Prompt. Print each line exactly as it is given.

Data provided.
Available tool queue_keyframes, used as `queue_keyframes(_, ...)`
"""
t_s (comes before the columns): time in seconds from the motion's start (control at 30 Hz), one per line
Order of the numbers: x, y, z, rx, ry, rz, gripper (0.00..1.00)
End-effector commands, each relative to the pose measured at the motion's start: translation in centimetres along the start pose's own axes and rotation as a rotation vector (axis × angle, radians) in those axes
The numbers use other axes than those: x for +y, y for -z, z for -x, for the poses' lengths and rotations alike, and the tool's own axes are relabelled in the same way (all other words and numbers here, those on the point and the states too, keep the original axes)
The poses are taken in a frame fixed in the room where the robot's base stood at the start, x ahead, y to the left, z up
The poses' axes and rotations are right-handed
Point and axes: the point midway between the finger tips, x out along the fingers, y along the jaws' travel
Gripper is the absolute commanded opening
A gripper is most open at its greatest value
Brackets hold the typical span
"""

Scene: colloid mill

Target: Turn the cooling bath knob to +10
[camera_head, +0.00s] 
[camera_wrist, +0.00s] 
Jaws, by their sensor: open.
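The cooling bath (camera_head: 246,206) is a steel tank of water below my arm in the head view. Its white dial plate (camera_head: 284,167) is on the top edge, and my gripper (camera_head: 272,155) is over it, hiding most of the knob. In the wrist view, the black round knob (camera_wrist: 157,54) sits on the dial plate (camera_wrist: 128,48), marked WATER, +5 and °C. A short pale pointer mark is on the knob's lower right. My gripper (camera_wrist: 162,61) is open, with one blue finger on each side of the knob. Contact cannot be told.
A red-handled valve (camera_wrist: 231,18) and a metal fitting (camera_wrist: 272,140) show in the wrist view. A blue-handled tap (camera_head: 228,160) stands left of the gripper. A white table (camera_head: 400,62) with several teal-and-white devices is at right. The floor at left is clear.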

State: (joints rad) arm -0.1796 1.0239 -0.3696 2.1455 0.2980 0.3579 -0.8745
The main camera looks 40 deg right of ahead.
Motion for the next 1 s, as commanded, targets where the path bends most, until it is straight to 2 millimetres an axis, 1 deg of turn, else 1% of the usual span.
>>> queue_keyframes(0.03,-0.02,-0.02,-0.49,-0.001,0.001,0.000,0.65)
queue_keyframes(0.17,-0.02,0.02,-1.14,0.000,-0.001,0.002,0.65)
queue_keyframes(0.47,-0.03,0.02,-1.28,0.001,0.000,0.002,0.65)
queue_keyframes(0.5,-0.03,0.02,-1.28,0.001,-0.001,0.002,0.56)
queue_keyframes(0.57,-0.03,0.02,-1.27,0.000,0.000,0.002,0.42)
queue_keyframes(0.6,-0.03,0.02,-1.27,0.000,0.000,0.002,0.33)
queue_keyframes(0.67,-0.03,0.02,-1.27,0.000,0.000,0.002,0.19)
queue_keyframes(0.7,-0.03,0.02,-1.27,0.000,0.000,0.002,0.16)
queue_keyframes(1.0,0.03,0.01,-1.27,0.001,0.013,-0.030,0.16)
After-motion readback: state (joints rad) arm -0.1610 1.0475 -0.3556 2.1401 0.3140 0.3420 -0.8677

Result of this task.
Available tool queue_keyframes, used as `queue_keyframes(_, ...)`
"""
t_s (comes before the columns): time in seconds from the motion's start (control at 30 Hz), one per line
Order of the numbers: x, y, z, rx, ry, rz, gripper (0.00..1.00)
End-effector commands, each relative to the pose measured at the motion's start: translation in centimetres along the start pose's own axes and rotation as a rotation vector (axis × angle, radians) in those axes
The numbers use other axes than those: x for +y, y for -z, z for -x, for the poses' lengths and rotations alike, and the tool's own axes are relabelled in the same way (all other words and numbers here, those on the point and the states too, keep the original axes)
The poses are taken in a frame fixed in the room where the robot's base stood at the start, x ahead, y to the left, z up
The poses' axes and rotations are right-handed
Point and axes: the point midway between the finger tips, x out along the fingers, y along the jaws' travel
Gripper is the absolute commanded opening
A gripper is most open at its greatest value
Brackets hold the typical span
"""

Scene: colloid mill

Target: Turn the cooling bath knob to +10
[camera_head, +0.00s] 
[camera_wrist, +0.00s] 
Jaws, by their sensor: open.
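The cooling bath (camera_head: 246,206) is a steel tank of water below my arm in the head view. Its white dial plate (camera_head: 284,167) is on the top edge, and my gripper (camera_head: 272,155) is over it, hiding most of the knob. In the wrist view, the black round knob (camera_wrist: 157,54) sits on the dial plate (camera_wrist: 128,48), marked WATER, +5 and °C. A short pale pointer mark is on the knob's lower right. My gripper (camera_wrist: 162,61) is open, with one blue finger on each side of the knob. Contact cannot be told.
A red-handled valve (camera_wrist: 231,18) and a metal fitting (camera_wrist: 272,140) show in the wrist view. A blue-handled tap (camera_head: 228,160) stands left of the gripper. A white table (camera_head: 400,62) with several teal-and-white devices is at right. The floor at left is clear.

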State: (joints rad) arm -0.1796 1.0239 -0.3696 2.1455 0.2980 0.3579 -0.8745
The main camera looks 40 deg right of ahead.
Motion for the next 1 s, as commanded, targets where the path bends most, until it is straight to 2 millimetres an axis, 1 deg of turn, else 1% of the usual span.
>>> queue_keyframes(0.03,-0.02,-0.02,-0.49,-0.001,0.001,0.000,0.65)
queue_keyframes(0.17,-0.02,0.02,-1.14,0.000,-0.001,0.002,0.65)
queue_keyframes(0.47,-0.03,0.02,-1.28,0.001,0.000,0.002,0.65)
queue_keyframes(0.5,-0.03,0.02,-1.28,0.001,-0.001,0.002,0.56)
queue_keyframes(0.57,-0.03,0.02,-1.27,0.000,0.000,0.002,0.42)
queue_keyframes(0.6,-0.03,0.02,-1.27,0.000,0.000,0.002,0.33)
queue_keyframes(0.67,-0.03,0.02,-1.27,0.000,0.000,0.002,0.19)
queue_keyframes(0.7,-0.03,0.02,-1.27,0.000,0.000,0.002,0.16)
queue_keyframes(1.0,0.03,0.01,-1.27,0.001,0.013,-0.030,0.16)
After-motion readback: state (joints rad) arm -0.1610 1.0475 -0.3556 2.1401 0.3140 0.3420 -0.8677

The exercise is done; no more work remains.